═════ RECORD SET

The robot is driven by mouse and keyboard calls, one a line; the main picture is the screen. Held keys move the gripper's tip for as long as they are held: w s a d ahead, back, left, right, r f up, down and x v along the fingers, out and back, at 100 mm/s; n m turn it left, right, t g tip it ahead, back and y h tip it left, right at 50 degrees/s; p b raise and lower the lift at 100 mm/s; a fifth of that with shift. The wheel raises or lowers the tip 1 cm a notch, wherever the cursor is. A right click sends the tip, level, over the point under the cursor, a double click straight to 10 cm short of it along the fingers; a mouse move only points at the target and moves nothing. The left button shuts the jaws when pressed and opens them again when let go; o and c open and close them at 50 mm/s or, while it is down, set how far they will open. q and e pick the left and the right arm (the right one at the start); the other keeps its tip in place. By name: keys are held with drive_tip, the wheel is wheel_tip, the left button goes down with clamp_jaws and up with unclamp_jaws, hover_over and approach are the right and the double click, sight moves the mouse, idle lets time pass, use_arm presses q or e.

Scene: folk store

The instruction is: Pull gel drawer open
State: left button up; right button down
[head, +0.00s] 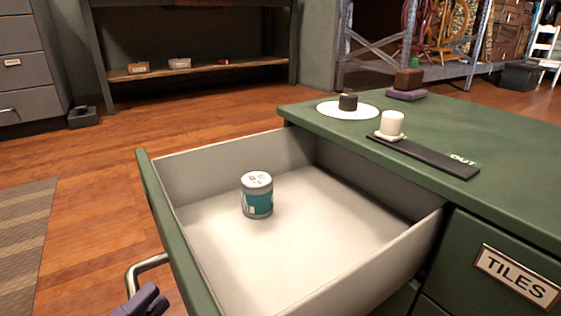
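The drawer (300,240) of the green cabinet is pulled well out, and its pale interior is in plain view. A teal and white jar (257,195) stands upright inside it. The drawer's metal handle (143,268) shows at the lower left, on the outer side of the green front panel. Any label on that panel is hidden from this view. My left gripper (146,299) shows only in part at the bottom edge, just below the handle. Whether its fingers are open or touch the handle cannot be told. My right gripper is out of view.
On the green cabinet top (500,130) are a black mat (440,161) marked OUT with a white candle-like cylinder (391,125), and a white plate (331,108) with a dark block (348,102). A shut drawer labelled TILES (516,277) is at right. Wooden floor (100,190) is clear at left.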

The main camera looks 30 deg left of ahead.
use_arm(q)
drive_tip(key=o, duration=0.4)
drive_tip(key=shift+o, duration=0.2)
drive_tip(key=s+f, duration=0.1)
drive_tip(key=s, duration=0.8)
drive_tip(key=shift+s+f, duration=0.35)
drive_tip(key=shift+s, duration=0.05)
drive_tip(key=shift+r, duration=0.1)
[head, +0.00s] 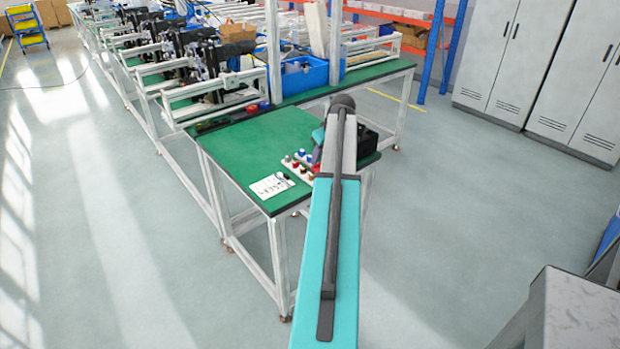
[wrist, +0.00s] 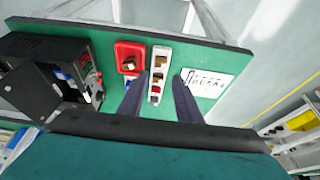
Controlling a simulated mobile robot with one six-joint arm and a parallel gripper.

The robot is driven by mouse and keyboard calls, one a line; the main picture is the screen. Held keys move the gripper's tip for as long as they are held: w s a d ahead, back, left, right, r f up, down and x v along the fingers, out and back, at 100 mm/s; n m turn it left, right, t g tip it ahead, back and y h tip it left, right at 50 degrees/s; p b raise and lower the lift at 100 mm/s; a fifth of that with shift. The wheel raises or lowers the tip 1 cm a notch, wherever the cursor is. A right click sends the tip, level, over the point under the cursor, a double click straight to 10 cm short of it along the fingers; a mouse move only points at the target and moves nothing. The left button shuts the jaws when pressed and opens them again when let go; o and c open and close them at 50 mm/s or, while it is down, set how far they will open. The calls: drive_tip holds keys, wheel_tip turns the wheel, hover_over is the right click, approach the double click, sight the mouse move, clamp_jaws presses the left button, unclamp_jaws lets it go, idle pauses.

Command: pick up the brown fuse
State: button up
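In the wrist view, a narrow white holder (wrist: 154,99) with several slots stands on the green table. A brown piece (wrist: 160,61), seemingly the brown fuse, sits in its far part; red and other pieces sit in nearer slots. A red tray (wrist: 120,47) left of the holder also has a brown piece (wrist: 128,66) in it. My gripper (wrist: 158,80) is open, its two dark fingers apart on either side of the holder in the picture. Nothing shows held between them.
A white sheet (wrist: 215,76) with small dark marks or parts lies right of the holder. A black box-like device (wrist: 50,50) stands at the left. In the head view, a blue bin (head: 300,78) stands behind; the green tabletop (head: 245,150) at left is mostly bare.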

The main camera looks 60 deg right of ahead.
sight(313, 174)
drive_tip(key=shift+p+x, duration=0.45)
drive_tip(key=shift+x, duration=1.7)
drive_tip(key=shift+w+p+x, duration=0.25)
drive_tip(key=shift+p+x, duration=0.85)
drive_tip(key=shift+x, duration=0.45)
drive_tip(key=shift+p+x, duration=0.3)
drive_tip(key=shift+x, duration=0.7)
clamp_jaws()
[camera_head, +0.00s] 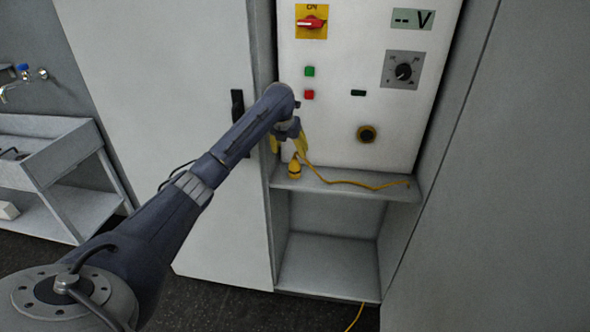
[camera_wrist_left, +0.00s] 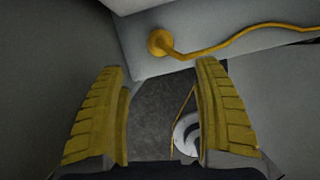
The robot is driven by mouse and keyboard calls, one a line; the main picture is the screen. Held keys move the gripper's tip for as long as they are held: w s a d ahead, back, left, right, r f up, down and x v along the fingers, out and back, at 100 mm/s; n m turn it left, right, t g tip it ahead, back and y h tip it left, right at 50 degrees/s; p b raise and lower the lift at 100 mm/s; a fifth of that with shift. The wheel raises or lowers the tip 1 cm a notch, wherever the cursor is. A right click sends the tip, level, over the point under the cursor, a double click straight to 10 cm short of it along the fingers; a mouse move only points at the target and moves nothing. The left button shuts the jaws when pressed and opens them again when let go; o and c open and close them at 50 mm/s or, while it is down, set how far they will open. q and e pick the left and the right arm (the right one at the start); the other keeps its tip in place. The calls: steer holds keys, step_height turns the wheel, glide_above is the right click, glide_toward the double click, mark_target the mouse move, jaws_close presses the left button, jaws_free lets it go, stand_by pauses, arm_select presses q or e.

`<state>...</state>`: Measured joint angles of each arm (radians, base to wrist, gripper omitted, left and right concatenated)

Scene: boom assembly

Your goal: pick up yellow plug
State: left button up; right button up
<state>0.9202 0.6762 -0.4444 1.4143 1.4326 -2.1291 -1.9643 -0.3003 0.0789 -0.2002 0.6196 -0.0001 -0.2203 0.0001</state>
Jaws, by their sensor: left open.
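The yellow plug (camera_head: 294,168) stands on the narrow shelf (camera_head: 345,187) under the control panel, near the shelf's left end. In the left wrist view the plug (camera_wrist_left: 160,42) shows from above as a round yellow end with a yellow cable (camera_wrist_left: 250,37) running off to the right. My left gripper (camera_head: 288,145) is just above the plug in the head view. In the wrist view its two yellow ribbed fingers (camera_wrist_left: 162,95) are spread wide with nothing between them, and the plug lies beyond the fingertips. My right gripper is in neither view.
A grey cabinet door (camera_head: 170,110) stands open at left. An empty compartment (camera_head: 330,247) lies below the shelf.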

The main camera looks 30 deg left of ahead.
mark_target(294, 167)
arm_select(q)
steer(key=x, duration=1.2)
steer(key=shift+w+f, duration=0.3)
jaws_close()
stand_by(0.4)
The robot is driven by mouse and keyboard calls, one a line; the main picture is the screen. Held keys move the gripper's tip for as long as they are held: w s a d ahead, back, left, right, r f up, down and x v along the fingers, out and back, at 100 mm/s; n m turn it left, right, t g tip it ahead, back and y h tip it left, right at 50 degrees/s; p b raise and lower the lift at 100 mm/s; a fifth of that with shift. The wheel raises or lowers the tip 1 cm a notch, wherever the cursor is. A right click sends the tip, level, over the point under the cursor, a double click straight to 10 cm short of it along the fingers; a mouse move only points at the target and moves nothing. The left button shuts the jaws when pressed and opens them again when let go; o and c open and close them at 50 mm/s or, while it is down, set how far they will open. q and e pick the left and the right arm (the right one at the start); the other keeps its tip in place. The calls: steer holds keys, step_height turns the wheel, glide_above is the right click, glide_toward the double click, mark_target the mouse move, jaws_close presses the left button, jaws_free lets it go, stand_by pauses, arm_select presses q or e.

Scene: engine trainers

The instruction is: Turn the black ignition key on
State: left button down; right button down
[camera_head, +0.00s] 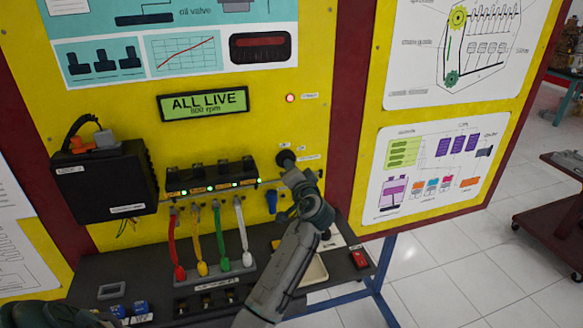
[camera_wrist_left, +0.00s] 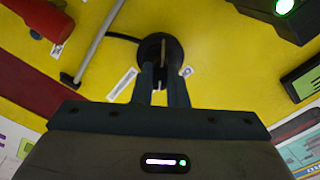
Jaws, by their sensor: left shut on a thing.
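The black ignition key sits in a round black switch (camera_head: 287,158) on the yellow panel, right of the row of green lights. In the left wrist view the switch (camera_wrist_left: 152,44) faces me, and the thin key stands edge-on between the fingers. My left gripper (camera_head: 291,171) reaches up to it, with its fingertips at the switch face. In the wrist view my left gripper (camera_wrist_left: 163,72) is shut on the key. The fingers hide much of the key, and the small labels beside it are unreadable. My right gripper is not in view.
A display (camera_head: 203,103) reads "ALL LIVE, 800 rpm". A black rail (camera_head: 212,176) with lit green lights and several coloured leads is left of the switch. A blue-handled part (camera_head: 271,201) hangs close to my wrist. A black box (camera_head: 103,181) is at the left.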

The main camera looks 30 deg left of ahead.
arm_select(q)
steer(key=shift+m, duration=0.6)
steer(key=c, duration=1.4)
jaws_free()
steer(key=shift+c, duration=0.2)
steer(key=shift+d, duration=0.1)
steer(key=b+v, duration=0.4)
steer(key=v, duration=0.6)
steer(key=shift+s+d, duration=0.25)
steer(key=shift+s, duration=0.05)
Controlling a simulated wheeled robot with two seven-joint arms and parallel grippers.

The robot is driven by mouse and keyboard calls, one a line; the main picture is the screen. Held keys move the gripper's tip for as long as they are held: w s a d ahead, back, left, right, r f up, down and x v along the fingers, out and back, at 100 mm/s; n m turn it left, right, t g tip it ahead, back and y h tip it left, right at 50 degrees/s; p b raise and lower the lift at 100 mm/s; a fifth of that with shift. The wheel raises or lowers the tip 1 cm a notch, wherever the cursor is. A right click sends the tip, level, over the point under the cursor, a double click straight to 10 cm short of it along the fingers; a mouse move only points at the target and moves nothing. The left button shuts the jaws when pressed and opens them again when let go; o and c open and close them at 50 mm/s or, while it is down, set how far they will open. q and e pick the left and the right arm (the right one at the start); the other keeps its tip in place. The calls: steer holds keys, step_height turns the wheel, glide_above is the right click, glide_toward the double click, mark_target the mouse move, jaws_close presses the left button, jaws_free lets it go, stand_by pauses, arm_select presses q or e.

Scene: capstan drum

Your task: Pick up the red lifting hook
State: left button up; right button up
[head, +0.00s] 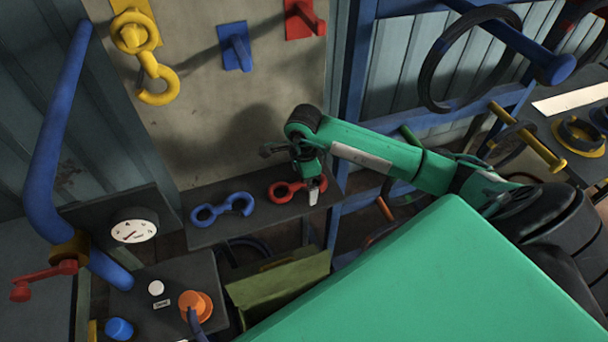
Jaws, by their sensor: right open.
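The red lifting hook (282,191) lies flat on a dark shelf (215,235) below the wall board, right of a blue hook (222,209). My right gripper (310,190) reaches in from the right on a green arm and is over the right part of the red hook, pointing down. It is open. It partly covers the red hook, and I cannot tell whether the fingers touch it. My left gripper is not in view.
A yellow hook (157,84) hangs on a wall peg above. A blue peg (237,52) and a red peg (304,18) stick out of the board. A gauge (134,226) and an orange knob (196,305) are at lower left. An olive box (278,283) is below the shelf.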

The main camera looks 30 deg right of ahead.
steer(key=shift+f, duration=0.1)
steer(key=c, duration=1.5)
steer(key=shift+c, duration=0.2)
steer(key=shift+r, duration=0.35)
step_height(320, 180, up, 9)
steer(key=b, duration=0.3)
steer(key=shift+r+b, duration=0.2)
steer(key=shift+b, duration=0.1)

══════════

■ TASK PROMPT
Return every line from the records above that holds the word "instruction".

■ EXERCISE RESULT
The instruction is: Pull gel drawer open
The instruction is: Turn the black ignition key on

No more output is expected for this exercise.